What to work on: Wherever a line in the data below holds "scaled", copy that line.
-=-=-
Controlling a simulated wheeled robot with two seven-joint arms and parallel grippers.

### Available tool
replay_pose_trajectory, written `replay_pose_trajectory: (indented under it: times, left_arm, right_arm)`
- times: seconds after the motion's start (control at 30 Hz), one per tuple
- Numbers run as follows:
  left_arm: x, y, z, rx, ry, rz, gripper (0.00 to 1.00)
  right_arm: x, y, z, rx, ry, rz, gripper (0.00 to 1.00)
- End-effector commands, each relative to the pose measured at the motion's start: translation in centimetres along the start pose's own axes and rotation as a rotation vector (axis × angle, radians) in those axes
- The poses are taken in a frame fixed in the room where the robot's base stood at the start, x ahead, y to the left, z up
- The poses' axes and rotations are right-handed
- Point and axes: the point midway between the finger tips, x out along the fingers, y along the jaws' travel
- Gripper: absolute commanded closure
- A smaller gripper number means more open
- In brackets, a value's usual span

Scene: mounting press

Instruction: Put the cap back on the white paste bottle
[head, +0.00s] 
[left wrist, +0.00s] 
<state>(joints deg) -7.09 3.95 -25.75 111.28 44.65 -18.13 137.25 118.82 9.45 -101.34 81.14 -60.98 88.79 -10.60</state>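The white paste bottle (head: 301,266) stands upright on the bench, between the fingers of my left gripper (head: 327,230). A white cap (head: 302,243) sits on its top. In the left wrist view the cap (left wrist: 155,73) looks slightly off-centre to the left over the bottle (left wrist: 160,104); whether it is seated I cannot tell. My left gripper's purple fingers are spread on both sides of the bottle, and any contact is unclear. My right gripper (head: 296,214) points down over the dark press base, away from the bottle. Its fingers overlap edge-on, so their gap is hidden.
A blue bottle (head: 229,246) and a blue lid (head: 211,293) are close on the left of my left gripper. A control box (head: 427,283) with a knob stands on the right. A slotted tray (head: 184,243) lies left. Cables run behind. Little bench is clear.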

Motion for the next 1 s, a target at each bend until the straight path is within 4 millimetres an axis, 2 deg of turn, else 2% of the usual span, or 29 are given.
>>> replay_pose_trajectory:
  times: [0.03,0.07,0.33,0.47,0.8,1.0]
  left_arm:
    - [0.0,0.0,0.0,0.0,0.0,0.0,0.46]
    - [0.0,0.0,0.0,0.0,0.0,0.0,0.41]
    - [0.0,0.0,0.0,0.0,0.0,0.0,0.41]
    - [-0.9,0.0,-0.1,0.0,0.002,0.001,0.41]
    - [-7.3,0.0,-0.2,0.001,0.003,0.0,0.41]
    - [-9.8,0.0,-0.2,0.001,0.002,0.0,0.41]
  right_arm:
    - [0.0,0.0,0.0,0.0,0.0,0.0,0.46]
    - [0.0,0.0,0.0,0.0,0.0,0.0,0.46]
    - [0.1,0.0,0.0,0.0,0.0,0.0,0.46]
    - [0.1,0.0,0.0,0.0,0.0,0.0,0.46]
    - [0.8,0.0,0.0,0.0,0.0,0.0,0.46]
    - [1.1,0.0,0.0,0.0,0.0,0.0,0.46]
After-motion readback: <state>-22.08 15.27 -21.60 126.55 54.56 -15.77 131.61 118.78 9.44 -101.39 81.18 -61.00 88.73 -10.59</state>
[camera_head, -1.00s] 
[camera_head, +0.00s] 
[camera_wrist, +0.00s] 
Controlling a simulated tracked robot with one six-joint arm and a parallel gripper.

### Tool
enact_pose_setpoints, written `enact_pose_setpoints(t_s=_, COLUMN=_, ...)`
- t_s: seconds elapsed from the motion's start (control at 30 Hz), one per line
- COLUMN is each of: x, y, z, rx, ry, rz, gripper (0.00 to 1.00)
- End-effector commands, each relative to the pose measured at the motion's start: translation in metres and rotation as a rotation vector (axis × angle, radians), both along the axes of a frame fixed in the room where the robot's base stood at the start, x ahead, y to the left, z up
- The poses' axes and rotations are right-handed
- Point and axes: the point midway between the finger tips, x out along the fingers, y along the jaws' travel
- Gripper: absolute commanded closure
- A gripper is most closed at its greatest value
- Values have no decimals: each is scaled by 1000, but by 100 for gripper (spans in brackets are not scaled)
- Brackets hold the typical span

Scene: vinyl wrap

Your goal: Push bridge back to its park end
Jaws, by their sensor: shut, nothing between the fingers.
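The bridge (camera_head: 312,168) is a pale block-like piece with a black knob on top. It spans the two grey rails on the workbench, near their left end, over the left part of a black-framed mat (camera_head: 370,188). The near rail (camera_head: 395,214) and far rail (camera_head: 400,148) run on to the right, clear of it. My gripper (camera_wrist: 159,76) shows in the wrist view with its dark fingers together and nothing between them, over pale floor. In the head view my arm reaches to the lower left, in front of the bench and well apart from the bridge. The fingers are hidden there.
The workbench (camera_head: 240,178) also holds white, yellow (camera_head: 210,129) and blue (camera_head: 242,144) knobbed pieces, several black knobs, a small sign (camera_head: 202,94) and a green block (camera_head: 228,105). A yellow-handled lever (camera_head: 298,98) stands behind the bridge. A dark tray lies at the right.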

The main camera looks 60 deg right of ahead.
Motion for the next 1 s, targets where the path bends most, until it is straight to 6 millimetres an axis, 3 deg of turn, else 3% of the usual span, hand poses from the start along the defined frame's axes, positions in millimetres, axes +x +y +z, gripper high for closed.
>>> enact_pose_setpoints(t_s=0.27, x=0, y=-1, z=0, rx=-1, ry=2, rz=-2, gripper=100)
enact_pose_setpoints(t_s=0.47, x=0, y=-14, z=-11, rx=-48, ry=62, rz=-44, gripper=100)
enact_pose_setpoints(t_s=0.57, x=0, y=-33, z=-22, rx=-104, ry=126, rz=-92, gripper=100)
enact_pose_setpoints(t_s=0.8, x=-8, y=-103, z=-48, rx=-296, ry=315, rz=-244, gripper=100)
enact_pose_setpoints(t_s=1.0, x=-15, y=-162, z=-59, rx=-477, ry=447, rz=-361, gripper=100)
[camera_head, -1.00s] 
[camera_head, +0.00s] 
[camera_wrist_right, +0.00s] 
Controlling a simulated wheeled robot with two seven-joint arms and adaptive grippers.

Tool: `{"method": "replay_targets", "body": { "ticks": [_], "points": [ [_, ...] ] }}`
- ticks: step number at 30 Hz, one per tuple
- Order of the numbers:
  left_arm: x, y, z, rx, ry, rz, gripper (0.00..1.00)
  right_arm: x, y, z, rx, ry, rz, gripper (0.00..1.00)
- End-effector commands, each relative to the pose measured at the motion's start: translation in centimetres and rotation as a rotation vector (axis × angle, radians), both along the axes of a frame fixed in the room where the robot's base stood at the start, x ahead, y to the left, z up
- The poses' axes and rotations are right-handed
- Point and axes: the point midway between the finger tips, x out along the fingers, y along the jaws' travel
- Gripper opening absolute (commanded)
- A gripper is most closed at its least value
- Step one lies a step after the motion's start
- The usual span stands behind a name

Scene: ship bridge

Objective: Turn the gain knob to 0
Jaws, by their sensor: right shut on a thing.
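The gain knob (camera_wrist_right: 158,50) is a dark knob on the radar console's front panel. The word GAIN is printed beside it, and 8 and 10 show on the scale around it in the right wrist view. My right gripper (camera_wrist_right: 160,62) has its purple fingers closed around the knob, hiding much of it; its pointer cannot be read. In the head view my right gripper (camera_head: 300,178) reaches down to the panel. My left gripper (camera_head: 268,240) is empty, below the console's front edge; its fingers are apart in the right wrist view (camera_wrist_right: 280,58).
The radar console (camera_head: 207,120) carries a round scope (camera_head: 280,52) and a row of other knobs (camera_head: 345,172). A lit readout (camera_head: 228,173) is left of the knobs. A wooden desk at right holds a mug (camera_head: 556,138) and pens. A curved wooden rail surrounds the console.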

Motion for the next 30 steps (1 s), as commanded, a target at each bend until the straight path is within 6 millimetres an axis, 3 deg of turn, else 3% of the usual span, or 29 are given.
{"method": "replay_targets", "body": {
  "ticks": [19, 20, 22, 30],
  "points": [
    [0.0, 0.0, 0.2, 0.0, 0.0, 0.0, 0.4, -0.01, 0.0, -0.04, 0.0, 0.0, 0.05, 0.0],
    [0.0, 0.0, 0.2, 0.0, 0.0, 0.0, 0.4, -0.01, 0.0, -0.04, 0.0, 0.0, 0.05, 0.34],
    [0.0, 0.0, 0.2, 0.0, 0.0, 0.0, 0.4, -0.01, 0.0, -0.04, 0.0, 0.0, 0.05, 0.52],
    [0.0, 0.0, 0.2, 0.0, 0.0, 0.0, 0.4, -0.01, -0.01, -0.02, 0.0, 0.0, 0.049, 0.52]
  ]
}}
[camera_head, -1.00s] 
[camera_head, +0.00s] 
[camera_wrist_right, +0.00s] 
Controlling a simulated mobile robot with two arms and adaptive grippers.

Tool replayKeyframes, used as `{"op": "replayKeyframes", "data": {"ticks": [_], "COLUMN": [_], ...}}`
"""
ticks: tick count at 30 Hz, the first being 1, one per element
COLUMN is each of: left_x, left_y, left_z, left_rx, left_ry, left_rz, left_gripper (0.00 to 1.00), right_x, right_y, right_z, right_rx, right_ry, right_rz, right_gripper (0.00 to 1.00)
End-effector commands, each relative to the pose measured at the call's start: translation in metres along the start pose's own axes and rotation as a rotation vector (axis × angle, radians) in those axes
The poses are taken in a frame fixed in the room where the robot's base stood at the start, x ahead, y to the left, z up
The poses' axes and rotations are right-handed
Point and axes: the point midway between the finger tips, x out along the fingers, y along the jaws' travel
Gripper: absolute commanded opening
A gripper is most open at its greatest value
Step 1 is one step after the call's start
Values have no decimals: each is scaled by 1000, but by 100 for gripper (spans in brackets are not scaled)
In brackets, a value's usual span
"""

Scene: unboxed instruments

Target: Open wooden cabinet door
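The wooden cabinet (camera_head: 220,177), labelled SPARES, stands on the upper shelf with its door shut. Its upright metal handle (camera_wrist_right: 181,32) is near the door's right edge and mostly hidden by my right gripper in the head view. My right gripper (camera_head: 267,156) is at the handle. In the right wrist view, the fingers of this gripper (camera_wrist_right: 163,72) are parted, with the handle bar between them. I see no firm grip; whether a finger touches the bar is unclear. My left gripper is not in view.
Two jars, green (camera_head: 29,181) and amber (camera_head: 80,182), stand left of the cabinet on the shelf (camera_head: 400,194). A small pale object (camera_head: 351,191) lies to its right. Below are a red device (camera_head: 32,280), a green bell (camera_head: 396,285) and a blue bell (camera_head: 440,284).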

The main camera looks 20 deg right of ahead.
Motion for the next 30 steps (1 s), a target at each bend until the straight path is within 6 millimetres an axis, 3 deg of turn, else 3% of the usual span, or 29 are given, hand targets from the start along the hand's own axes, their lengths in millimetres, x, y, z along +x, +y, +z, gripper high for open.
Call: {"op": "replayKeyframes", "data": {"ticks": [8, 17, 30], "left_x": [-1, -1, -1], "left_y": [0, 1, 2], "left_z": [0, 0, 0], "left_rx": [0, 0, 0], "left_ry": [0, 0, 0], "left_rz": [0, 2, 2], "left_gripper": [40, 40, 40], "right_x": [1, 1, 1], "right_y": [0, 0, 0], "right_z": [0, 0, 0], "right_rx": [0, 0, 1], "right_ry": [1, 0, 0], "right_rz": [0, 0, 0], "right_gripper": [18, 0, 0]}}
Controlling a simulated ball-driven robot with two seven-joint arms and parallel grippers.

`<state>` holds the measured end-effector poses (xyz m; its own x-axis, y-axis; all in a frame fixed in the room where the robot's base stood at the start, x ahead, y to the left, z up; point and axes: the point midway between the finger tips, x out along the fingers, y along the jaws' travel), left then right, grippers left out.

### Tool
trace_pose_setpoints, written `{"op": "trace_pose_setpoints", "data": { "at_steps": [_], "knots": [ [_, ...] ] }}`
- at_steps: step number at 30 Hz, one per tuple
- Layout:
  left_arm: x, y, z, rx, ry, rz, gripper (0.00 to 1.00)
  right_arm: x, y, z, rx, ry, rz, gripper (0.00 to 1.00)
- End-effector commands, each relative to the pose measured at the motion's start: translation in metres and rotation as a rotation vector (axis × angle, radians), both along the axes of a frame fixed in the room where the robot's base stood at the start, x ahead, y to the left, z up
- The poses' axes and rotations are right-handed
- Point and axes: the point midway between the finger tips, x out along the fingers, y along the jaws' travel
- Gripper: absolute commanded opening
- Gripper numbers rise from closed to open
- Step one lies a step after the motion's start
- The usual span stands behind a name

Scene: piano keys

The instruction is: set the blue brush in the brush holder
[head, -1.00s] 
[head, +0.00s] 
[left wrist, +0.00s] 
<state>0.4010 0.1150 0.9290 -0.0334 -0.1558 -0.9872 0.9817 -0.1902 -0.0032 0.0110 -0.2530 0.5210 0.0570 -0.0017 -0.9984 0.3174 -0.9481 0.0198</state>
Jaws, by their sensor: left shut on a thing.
-=-=-
Written solution:
- Values have no decimals: each is scaled by 1000, but by 100 for gripper (spans in brackets are not scaled)
Values have no decimals: each is scaled by 1000, but by 100 for gripper (spans in brackets are not scaled)

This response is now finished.